Of course, unit tests can add value indirectly by highlighting bugs early in the process where they are easier and thus cheaper to debug.

So where are we?
In my experience, when it comes to web development, there are some instances where unit tests make sense for a complicated component, and also some examples of vital processes where acceptance tests make sense because testing those over and over gets annoying. One example could be a sign up feature. Nobody tests that by themselves, because you only ever sign up once.

But otherwise a lot of web development fit the above criteria against automation quite well. Hence, contrary to what the hype says, I do believe automation in many cases would be a waste of effort.

Note that this is not an argument against testing. It's an argument against automating the testing.
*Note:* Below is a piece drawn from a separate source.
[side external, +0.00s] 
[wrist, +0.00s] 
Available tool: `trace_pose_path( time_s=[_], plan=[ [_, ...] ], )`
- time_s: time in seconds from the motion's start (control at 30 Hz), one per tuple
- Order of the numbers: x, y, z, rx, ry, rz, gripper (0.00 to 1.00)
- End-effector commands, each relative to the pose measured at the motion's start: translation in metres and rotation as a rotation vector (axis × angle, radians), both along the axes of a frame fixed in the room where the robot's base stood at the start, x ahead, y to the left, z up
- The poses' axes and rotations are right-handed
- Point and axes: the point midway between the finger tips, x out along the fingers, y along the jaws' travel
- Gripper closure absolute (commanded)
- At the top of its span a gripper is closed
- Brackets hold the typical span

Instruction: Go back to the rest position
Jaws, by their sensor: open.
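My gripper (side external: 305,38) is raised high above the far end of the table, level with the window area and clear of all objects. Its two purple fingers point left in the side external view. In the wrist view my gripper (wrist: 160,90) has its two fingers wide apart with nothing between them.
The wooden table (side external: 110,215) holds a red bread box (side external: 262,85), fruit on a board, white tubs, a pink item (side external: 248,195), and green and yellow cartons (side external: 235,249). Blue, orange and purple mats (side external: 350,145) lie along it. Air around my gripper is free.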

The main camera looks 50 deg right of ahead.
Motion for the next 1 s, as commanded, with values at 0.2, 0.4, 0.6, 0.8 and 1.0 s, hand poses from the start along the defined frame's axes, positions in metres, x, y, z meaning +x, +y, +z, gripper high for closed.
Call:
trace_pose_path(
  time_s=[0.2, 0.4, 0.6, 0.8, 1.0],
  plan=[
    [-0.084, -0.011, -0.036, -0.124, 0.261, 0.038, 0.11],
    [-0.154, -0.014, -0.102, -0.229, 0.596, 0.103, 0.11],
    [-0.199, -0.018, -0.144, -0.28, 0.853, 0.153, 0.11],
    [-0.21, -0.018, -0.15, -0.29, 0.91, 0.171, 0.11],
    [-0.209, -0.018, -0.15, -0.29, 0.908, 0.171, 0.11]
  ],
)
It's also not a universal observation. For instance, if you're writing library code all day long, your world is likely looking different. Or if you're Google or another big web site, then the operating conditions are different - as a part of a roll out it's important to have easy reassurance everything is behaving as intended because even small mistakes can be painful if you have a million users. But most web sites don't need to scale.

Also, don't forget that the purpose of testing, whether it being manually or automated, is to find and fix bugs. Thus preventing the bugs from happening in the first place is perhaps the best place to focus your attention. Usually the key is easy-to-understand code with few implicit assumptions and attention to detail, making sure corner cases are handled well.